A pizza chain offering delivery deals on pizza and wings is almost as much of a staple of major sporting events as actually eating pizza and wings. Buffalo Wild Wings poked fun at that in a clever video where a guy asked his buddy over the phone, “You’re going to order pizza…to your home? Do these pizza people bring you rounds of beer, walls of television, and fried pickles?”

Posted on YouTube last month, “Pizza to Your Home?” was first in the restaurant chain’s series of #WingWisdom videos featuring the two guys at Buffalo Wild Wings, an NCAA sponsor branding itself as “The Official Hangout” for the tournament. The subsequent seven videos are equally amusing and include the pair discussing the origin of the phrase “jumping on the bandwagon,” cheese curds being the real Cinderella story, and the number of groins we have.
 

 

4. KFC

KFC is another brand that featured prominently in Origami Logic’s rankings. KFC’s engagement score was second to Oreo, though the fried chicken chain was the winner of the most-engaged message category. One funny Facebook update about using your losing bracket as a napkin was liked more than 36,000 times.

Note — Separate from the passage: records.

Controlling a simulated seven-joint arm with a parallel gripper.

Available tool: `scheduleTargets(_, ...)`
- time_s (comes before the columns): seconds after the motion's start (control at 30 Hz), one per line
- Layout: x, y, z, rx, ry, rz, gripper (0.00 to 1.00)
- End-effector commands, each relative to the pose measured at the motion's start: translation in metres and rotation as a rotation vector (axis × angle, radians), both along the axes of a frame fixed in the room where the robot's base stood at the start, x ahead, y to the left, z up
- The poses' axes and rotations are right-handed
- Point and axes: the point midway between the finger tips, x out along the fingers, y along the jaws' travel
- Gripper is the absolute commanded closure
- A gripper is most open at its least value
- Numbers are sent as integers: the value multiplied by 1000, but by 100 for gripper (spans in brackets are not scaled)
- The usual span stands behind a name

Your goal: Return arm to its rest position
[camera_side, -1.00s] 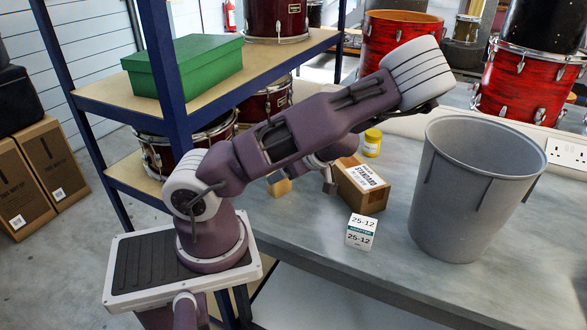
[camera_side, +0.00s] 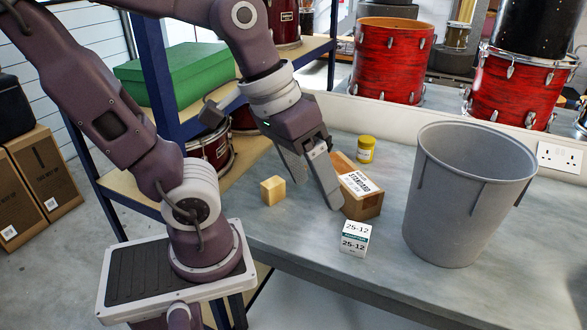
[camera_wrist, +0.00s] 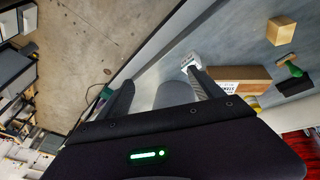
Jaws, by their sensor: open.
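My gripper (camera_side: 316,186) is open and empty, hanging above the grey bench in the side view, with its fingers pointing down. Its fingers also frame the lower middle of the wrist view (camera_wrist: 160,90). My arm is folded back to the left, its upper links passing out of the top of the side view. In the side view one finger overlaps the left part of a cardboard box (camera_side: 364,202); I cannot tell whether they touch. No object is between the fingers.
The bench (camera_side: 305,258) carries a wooden block (camera_side: 272,190), a white labelled carton (camera_side: 355,238), a yellow jar (camera_side: 366,150) and a large grey bin (camera_side: 460,205). Shelving with a green box (camera_side: 205,70) stands behind my arm. A green-and-black item (camera_wrist: 293,72) shows in the wrist view.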

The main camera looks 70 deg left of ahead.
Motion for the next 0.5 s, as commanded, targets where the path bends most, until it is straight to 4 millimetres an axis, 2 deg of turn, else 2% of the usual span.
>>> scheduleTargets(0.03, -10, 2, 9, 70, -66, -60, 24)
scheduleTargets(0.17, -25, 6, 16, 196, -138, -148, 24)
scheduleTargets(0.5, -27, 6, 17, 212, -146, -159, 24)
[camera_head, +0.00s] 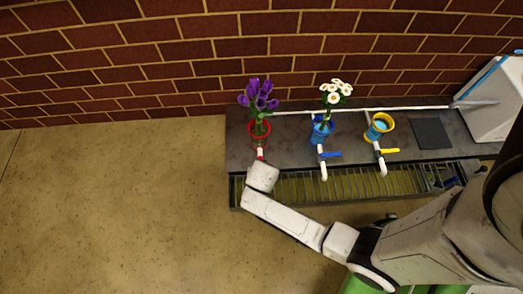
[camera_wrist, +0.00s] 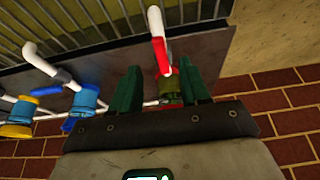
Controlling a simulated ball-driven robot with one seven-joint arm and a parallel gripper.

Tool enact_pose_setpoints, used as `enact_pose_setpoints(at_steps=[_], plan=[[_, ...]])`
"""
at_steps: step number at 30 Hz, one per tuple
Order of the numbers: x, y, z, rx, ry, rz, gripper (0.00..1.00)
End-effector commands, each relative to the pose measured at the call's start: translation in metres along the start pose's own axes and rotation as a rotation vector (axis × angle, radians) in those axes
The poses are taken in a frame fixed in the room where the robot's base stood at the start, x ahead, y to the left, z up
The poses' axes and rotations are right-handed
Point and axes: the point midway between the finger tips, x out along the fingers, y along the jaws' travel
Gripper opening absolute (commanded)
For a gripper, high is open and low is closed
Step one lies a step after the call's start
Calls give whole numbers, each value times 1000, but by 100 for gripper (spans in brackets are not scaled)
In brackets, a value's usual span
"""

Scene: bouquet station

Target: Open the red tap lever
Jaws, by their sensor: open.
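The red tap lever (camera_wrist: 161,54) shows in the wrist view against its white pipe and spout (camera_wrist: 154,18). It lies just ahead of and between the two green fingers of my gripper (camera_wrist: 160,72). The fingers are apart, and I cannot tell whether either touches the lever. In the head view my wrist covers most of the red tap, and only a small red and white part (camera_head: 260,152) shows below the red vase (camera_head: 259,131). My fingers are hidden there.
Purple flowers (camera_head: 258,95) stand in the red vase. A drain grate (camera_head: 310,188) runs along the counter front.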

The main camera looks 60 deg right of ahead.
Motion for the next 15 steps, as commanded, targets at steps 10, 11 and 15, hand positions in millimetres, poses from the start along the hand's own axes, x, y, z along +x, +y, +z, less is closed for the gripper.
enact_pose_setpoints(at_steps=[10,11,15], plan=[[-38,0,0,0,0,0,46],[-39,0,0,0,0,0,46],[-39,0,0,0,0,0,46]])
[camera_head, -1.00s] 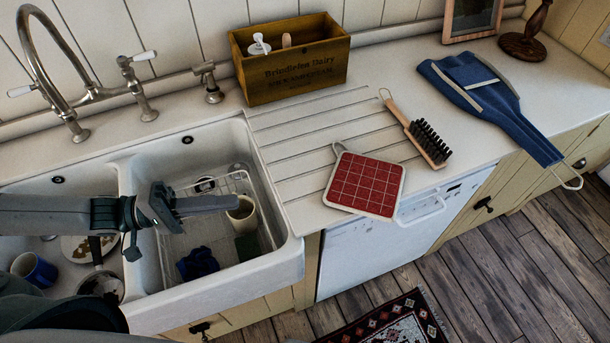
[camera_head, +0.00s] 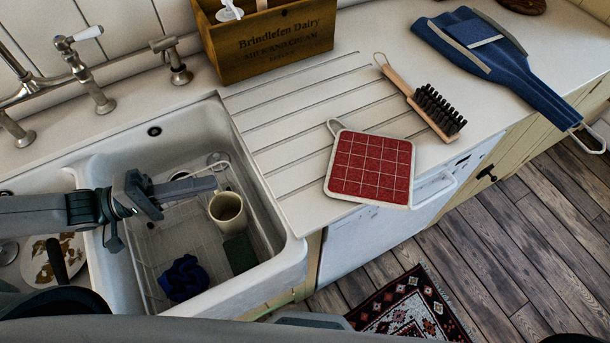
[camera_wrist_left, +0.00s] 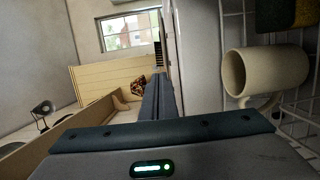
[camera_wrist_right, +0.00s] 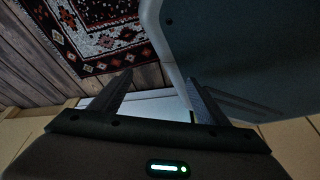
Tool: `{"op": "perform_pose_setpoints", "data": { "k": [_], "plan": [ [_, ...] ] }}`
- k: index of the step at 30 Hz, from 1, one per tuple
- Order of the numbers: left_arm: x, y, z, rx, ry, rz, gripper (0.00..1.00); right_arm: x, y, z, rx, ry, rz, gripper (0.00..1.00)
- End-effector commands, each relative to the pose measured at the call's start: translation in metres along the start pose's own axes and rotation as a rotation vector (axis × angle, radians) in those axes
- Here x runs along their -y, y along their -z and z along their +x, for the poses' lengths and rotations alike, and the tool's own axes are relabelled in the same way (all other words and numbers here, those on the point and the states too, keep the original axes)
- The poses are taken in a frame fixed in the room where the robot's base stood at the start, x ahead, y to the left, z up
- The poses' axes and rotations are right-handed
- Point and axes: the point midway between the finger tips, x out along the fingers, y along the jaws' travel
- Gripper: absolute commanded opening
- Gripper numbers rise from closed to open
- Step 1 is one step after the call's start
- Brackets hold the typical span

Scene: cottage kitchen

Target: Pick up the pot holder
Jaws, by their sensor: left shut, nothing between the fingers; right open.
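The pot holder (camera_head: 370,167) is a red checked square with a pale border and a hanging loop at its upper left corner. It lies flat on the front of the ribbed drainboard, near the counter edge. My left gripper (camera_head: 213,186) is over the sink, left of the pot holder and apart from it. It is shut and empty; its closed fingers also show in the left wrist view (camera_wrist_left: 158,95). My right gripper (camera_wrist_right: 158,85) shows only in the right wrist view, open and empty, with the rug and floor beyond. The pot holder is not seen in either wrist view.
A brush (camera_head: 424,105) lies right of the pot holder, and a blue cloth item (camera_head: 500,55) farther right. A wooden box (camera_head: 270,35) stands behind. The sink holds a rack with a cream mug (camera_head: 227,212) and a blue cloth (camera_head: 184,277).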

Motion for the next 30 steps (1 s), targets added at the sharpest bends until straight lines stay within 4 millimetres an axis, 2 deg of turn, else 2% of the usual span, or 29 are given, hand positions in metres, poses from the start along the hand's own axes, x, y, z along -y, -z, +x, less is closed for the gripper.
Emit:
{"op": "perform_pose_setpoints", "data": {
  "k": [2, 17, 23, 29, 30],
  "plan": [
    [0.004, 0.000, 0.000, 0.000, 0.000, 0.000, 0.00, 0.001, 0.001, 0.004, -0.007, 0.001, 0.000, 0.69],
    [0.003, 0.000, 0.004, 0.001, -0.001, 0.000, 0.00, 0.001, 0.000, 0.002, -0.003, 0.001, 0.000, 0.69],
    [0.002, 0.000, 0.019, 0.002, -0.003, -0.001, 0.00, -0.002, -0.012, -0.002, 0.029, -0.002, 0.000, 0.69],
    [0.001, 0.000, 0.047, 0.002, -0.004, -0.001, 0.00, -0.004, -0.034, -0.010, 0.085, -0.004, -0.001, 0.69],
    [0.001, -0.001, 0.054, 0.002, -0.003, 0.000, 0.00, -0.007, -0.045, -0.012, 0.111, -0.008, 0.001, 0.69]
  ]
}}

“KFC’s success with their Facebook post, shows that non-sponsors have plenty of opportunities to activate,” says Kohki Yamaguchi, head of product at Origami Logic. “The most important factor for brands in driving event activation is whether they can establish a connection between their brand or product with the excitement around the event. Understanding your customers and what they love matters much more than how much you spend.”